Also most exaggeration happens during campaigns for getting votes, but rarely the result is a strong enough mandate to push all things through, thus one has to compromise ... but campaigning on "well, realistically my options will be limited" doesn't really work, especially as the campaign promises form the negotiation base lateron.

But in that regard Trump is special, also.


What you point to is an odd reversal for sure. Trump is actually doing many of the things he campaigned on while most candidates lie during the campaign. Trump now lies about seemingly obvious or unimportant things now in office, where many presidents either wouldn't waste a lie on something unimportant or wouldn't bother acknowledging the topic at all.

They all still lie though. Whether a particular lie can be considered an exaggeration boils down to how strict a line one draws around what a lie is. To me, if a president speaks only a partial truth or a misrepresentation if information they very much have access to, its a lie.


He told the truth, but also many lies in parallel. Where is the wall that mexico paid? Where is the peace in Israel and Ukraine? 6 days are over. The truths in between this are useless.


Can you find a president in recent history that didn't fall short of many or most of their campaign promises?

I don't say that to defend trump, the guys is a narcissistic asshole. I only say that to point to the fact that he's doing what any other politician does - say what it takes to get elected then play the game that makes you the most money.

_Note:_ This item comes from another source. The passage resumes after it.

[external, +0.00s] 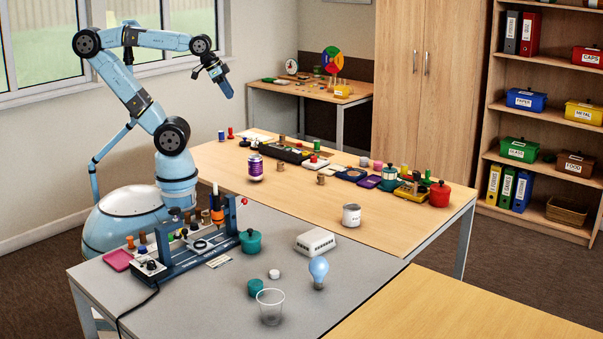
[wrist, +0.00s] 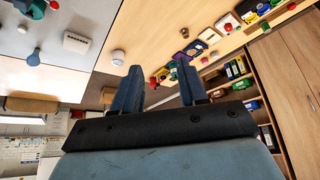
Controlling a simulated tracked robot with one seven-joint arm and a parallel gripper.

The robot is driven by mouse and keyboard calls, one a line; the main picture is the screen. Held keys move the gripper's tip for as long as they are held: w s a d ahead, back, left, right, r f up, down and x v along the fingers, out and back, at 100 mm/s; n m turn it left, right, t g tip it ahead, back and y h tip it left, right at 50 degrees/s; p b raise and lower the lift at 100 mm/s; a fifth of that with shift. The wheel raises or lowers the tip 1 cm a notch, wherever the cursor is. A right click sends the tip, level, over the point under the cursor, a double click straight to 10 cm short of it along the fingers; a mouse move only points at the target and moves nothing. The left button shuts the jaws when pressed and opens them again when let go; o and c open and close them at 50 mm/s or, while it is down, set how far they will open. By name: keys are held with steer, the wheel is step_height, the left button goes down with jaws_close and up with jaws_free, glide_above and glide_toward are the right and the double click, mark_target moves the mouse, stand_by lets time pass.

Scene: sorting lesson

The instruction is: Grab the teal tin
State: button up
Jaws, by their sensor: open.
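My gripper (external: 228,93) is open and empty, raised high above the back left, well away from the tin. In the wrist view my open fingers (wrist: 158,66) have nothing between them. A teal object (wrist: 28,9) shows at the top left there, cut by the edge; I cannot tell whether it is the tin or the pot.
A blue rack (external: 195,245) stands to the left. The grey table's front right is clear.

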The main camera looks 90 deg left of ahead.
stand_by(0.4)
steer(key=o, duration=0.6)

Are you sure congress didn’t authorize this ? i.e. actually specified that the money could only be used for grants and could not be used for equity purchases?

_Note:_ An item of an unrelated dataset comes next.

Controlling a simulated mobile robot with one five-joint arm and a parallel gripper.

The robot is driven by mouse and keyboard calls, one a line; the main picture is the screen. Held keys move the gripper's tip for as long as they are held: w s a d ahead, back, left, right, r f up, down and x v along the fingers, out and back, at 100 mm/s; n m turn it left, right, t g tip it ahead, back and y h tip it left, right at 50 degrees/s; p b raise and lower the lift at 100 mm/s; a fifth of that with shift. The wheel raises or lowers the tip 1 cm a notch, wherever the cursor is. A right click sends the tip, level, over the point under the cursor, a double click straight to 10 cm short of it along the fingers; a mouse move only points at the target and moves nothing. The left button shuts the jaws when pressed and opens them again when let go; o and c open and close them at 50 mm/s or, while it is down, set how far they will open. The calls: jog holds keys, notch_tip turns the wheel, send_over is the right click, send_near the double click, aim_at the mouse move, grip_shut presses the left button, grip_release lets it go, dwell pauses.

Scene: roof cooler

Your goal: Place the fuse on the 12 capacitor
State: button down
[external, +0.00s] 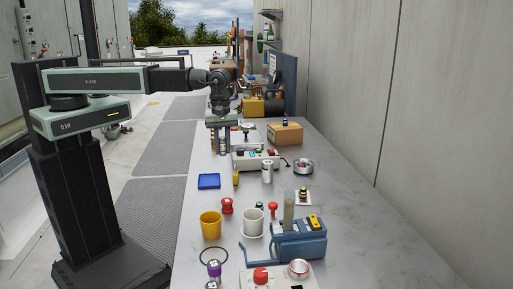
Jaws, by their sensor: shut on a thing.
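My gripper (219,140) hangs pointing down over the far left part of the bench. It is shut on a small thing that is most likely the fuse, but the fingers hide it and its shape cannot be made out. A silver upright cylinder (267,171) stands in front of the grey box with buttons, to the right of and nearer than my gripper. It looks like a capacitor, but no number can be read on it. I cannot tell which thing is the 12 capacitor.
The grey button box (255,159) stands close to the gripper, with a cardboard box (285,133) behind it.

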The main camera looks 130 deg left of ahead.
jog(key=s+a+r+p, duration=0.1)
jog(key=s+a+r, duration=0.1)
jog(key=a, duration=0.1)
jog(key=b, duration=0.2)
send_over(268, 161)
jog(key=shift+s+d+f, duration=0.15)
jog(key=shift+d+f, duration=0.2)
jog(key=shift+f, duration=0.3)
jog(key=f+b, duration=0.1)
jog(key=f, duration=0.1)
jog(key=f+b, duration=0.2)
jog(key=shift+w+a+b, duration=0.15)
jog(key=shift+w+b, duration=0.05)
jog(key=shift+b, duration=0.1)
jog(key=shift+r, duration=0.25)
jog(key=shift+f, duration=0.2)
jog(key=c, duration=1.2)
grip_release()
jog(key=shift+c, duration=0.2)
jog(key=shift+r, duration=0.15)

> The Department of Commerce is authorized to provide funding in various forms, including grants, cooperative agreements, loans, and loan guarantees, in exercising its Section 9902 authorities

https://www.congress.gov/crs-product/R47523

AFAICT the relevant section of law says it is up to the Secretary of Commerce to determine the funding type to be used for the semiconductor financial assistance

https://www.congress.gov/116/plaws/publ283/PLAW-116publ283.p...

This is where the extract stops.